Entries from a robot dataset

+--

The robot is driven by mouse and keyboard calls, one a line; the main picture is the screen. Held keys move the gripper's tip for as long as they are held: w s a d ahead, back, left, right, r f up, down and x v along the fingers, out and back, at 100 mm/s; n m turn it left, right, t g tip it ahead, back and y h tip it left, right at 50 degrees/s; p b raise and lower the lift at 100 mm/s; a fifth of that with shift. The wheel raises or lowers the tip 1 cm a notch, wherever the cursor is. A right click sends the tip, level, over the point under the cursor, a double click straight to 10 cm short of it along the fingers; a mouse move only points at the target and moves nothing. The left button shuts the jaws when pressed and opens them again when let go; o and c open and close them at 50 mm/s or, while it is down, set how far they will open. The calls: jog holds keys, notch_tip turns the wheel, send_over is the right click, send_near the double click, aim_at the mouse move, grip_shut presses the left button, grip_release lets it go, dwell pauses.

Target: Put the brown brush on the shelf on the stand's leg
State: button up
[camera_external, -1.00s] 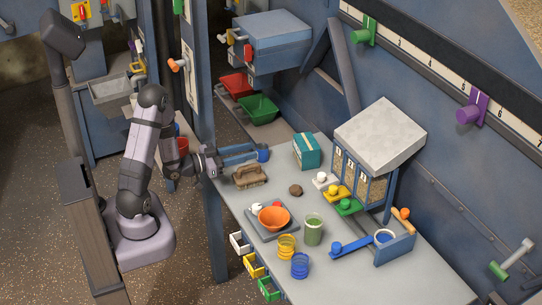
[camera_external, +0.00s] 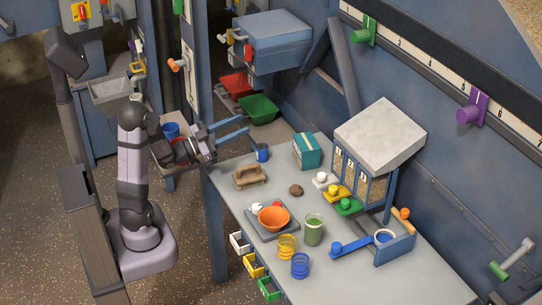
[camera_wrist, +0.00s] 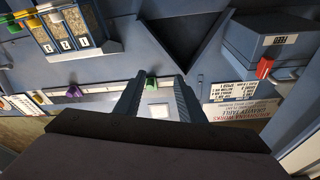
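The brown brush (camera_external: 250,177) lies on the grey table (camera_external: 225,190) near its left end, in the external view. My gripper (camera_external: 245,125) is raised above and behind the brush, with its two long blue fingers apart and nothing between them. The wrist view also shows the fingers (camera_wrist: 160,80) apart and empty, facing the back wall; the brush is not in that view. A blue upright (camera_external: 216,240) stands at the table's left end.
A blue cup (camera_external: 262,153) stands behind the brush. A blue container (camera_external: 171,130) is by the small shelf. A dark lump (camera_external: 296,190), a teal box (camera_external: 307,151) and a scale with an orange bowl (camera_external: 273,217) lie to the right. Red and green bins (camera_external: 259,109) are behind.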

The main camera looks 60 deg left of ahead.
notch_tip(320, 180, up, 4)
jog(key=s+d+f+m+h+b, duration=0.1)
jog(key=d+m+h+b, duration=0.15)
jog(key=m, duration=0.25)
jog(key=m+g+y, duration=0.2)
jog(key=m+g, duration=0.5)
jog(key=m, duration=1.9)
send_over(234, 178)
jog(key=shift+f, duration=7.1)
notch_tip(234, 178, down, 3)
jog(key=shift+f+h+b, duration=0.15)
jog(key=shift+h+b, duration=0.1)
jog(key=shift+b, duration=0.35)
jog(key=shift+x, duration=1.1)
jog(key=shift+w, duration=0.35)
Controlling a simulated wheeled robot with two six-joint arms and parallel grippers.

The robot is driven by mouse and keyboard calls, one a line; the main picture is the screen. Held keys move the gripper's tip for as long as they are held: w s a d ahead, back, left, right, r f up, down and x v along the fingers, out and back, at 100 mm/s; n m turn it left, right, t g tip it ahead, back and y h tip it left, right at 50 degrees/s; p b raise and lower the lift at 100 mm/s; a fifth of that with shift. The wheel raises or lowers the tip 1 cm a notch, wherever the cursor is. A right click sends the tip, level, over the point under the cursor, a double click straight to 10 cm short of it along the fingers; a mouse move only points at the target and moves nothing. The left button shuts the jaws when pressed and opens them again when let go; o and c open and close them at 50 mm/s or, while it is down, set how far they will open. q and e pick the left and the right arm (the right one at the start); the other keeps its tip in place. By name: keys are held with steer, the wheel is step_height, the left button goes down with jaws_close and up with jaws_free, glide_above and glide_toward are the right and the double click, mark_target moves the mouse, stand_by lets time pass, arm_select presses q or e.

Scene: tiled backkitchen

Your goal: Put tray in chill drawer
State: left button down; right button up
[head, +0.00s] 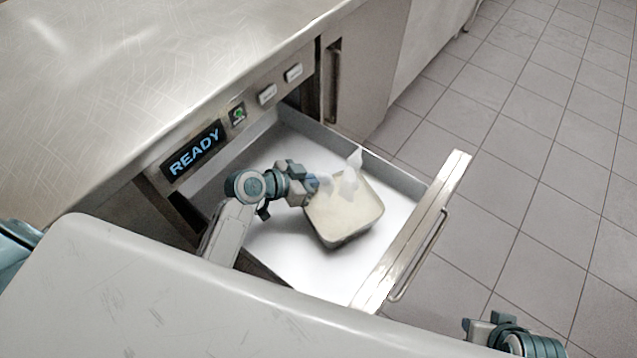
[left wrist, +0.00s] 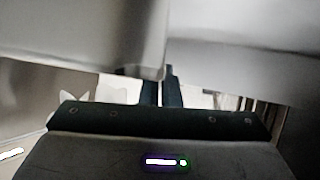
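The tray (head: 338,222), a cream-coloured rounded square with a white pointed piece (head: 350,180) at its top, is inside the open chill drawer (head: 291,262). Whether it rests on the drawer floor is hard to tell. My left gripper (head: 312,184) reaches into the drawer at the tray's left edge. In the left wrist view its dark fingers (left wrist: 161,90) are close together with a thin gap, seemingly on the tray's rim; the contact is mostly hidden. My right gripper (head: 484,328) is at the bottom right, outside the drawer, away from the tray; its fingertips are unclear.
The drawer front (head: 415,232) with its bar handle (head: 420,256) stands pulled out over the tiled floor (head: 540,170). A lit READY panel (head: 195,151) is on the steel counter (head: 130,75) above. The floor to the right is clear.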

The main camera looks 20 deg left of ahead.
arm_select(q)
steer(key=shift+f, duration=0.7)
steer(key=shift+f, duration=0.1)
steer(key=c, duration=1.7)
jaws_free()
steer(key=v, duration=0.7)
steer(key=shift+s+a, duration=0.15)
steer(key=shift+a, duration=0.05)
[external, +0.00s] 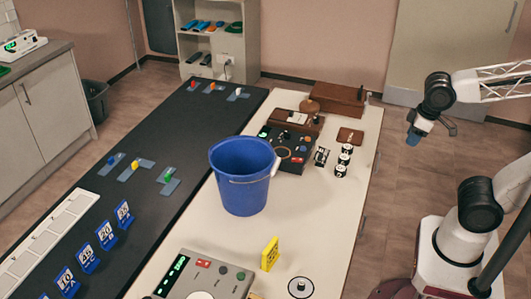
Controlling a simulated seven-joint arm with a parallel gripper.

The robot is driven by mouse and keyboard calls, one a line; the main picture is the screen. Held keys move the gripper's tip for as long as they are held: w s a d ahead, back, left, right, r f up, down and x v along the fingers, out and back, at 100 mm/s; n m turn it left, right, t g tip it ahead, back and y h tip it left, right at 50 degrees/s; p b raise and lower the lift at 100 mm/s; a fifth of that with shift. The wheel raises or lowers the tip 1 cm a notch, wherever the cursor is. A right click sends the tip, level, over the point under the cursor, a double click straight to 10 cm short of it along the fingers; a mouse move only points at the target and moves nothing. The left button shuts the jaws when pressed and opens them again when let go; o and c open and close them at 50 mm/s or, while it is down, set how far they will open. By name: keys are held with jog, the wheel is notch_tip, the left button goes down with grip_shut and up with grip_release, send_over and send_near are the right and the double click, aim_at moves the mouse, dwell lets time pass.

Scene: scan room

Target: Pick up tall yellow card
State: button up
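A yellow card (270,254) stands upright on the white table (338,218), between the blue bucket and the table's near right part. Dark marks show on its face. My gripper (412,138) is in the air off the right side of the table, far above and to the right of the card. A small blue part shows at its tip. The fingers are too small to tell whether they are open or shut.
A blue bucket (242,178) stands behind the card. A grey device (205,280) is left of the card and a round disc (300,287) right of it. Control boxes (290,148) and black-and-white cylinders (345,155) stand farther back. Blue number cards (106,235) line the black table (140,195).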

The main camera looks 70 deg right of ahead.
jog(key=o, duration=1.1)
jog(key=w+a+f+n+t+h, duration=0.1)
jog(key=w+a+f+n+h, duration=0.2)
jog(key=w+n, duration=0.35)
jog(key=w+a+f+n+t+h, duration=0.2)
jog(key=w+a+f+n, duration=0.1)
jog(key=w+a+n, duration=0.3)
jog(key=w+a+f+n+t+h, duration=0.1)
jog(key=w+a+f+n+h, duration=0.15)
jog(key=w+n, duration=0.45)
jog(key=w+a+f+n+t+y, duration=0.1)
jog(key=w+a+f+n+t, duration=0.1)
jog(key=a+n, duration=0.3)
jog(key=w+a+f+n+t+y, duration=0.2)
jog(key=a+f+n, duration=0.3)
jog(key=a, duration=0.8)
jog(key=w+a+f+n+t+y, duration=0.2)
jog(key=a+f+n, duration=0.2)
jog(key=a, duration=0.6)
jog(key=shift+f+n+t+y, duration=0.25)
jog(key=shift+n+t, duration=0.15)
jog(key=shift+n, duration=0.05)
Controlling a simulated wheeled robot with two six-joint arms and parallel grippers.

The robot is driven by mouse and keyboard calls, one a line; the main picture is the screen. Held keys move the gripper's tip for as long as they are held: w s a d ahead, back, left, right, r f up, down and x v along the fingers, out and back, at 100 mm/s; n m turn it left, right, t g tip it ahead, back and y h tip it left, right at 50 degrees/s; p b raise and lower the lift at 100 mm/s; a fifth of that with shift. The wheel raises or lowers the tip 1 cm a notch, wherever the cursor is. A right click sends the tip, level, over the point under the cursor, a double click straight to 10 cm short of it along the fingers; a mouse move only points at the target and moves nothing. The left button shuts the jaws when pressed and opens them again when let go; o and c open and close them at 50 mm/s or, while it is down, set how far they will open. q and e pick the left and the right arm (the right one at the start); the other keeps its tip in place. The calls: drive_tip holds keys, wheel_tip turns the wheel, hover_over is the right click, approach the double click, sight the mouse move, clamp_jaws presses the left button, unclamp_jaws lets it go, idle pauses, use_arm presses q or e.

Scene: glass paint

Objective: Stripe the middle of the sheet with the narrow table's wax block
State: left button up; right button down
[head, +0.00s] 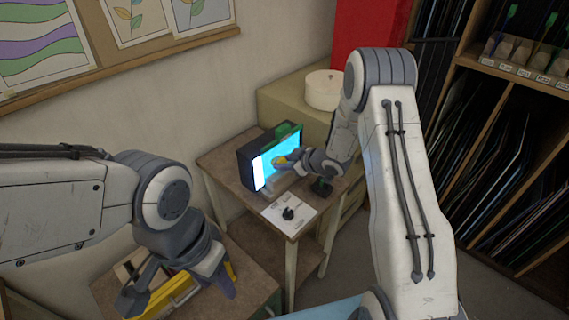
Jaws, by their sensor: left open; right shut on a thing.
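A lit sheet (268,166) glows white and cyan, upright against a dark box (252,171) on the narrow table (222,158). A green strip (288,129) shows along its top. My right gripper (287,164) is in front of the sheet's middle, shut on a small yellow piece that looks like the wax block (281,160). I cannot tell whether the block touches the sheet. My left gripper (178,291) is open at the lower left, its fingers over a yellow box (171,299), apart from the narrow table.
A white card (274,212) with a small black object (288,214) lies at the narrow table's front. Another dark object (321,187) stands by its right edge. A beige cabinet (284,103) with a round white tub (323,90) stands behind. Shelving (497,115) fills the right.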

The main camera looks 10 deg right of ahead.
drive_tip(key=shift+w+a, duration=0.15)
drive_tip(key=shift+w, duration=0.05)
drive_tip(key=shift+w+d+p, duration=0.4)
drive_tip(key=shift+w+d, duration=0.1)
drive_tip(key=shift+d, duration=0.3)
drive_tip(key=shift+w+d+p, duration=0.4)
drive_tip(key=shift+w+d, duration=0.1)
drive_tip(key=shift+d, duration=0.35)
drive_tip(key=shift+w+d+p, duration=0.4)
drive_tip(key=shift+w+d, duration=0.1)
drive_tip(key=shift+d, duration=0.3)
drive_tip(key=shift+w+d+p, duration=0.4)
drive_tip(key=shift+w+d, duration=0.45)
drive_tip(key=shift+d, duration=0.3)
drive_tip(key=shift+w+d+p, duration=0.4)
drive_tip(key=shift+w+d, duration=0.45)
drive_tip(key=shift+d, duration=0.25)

+--

> **TASK**
List every line above that holds the word "Scene".

> **WRITTEN RESPONSE**
Scene: tiled backkitchen
Scene: scan room
Scene: glass paint

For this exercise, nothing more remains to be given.